Retype each line exactly. Skip images.

★ ★ ★ ★

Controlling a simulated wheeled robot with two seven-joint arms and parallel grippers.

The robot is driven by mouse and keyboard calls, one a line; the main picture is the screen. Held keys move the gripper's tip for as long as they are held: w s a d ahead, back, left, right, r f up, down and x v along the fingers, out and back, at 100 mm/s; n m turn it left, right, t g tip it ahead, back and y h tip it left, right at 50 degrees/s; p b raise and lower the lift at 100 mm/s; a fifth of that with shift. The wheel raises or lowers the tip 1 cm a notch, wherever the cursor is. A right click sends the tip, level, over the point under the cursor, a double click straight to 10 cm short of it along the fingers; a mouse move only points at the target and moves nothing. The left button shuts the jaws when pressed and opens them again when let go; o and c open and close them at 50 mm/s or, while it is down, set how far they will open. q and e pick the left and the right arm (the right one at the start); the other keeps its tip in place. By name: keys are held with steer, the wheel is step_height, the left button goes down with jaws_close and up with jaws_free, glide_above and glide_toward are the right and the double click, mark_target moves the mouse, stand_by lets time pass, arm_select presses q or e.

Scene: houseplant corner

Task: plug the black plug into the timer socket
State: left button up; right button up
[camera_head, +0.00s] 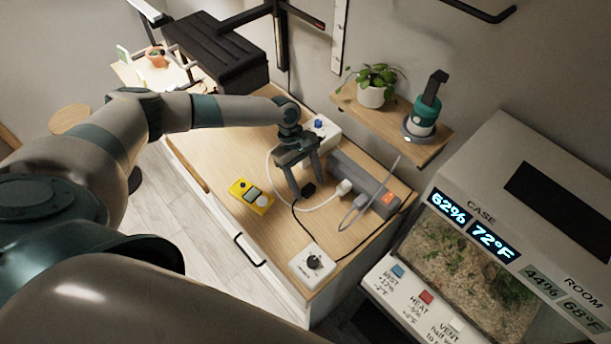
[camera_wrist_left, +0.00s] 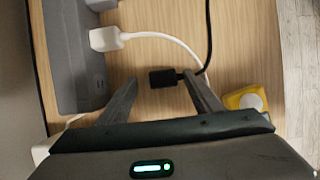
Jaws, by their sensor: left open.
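The black plug (camera_head: 309,188) lies on the wooden cabinet top with a black cord. My left gripper (camera_head: 305,189) is open above the cabinet, its fingers pointing down around the plug. In the left wrist view the plug (camera_wrist_left: 162,78) shows between the two fingertips (camera_wrist_left: 160,82), with a gap on either side. A white box with a black dial (camera_head: 313,263) sits at the cabinet's near right corner. Another white box with a blue part (camera_head: 322,127) stands behind my gripper, partly hidden. I cannot tell which one is the timer. My right gripper is out of view.
A grey power strip (camera_head: 360,182) holds a white plug (camera_head: 344,187) whose white cord loops past my gripper. A yellow meter (camera_head: 251,196) lies to the left. A shelf (camera_head: 427,147) with a potted plant (camera_head: 372,89) is above; a terrarium case (camera_head: 490,240) stands right.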

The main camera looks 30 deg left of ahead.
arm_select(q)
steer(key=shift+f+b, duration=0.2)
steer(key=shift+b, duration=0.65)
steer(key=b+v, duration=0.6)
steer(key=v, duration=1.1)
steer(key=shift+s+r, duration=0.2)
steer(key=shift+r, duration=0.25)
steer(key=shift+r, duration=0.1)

★ ★ ★ ★

**Task response**
Controlling a simulated wheeled robot with two seven-joint arms and parallel grippers.

The robot is driven by mouse and keyboard calls, one a line; the main picture is the screen. Held keys move the gripper's tip for as long as they are held: w s a d ahead, back, left, right, r f up, down and x v along the fingers, out and back, at 100 mm/s; n m turn it left, right, t g tip it ahead, back and y h tip it left, right at 50 degrees/s; p b raise and lower the lift at 100 mm/s; a fifth of that with shift. The wheel raises or lowers the tip 1 cm a notch, wherever the cursor is. A right click sends the tip, level, over the point under the cursor, a double click straight to 10 cm short of it along the fingers; a mouse move only points at the target and moves nothing. The left button shuts the jaws when pressed and opens them again when let go; o and c open and close them at 50 mm/s or, while it is down, set how far they will open. q and e pick the left and the right arm (the right one at the start); the other keeps its tip in place. By name: keys are held with steer, the wheel is step_height, the left button goes down with jaws_close and up with jaws_free, glide_above and glide_toward are the right and the double click, mark_target moves the mouse, stand_by lets time pass, arm_select presses q or e.

Scene: houseplant corner

Task: plug the black plug into the timer socket
State: left button up; right button up
[camera_head, +0.00s] 
[camera_wrist_left, +0.00s] 
Jaws, by their sensor: left open.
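The black plug (camera_head: 309,188) lies on the wooden cabinet top with a black cord. My left gripper (camera_head: 305,189) is open above the cabinet, its fingers pointing down around the plug. In the left wrist view the plug (camera_wrist_left: 162,78) shows between the two fingertips (camera_wrist_left: 160,82), with a gap on either side. A white box with a black dial (camera_head: 313,263) sits at the cabinet's near right corner. Another white box with a blue part (camera_head: 322,127) stands behind my gripper, partly hidden. I cannot tell which one is the timer. My right gripper is out of view.
A grey power strip (camera_head: 360,182) holds a white plug (camera_head: 344,187) whose white cord loops past my gripper. A yellow meter (camera_head: 251,196) lies to the left. A shelf (camera_head: 427,147) with a potted plant (camera_head: 372,89) is above; a terrarium case (camera_head: 490,240) stands right.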

The main camera looks 30 deg left of ahead.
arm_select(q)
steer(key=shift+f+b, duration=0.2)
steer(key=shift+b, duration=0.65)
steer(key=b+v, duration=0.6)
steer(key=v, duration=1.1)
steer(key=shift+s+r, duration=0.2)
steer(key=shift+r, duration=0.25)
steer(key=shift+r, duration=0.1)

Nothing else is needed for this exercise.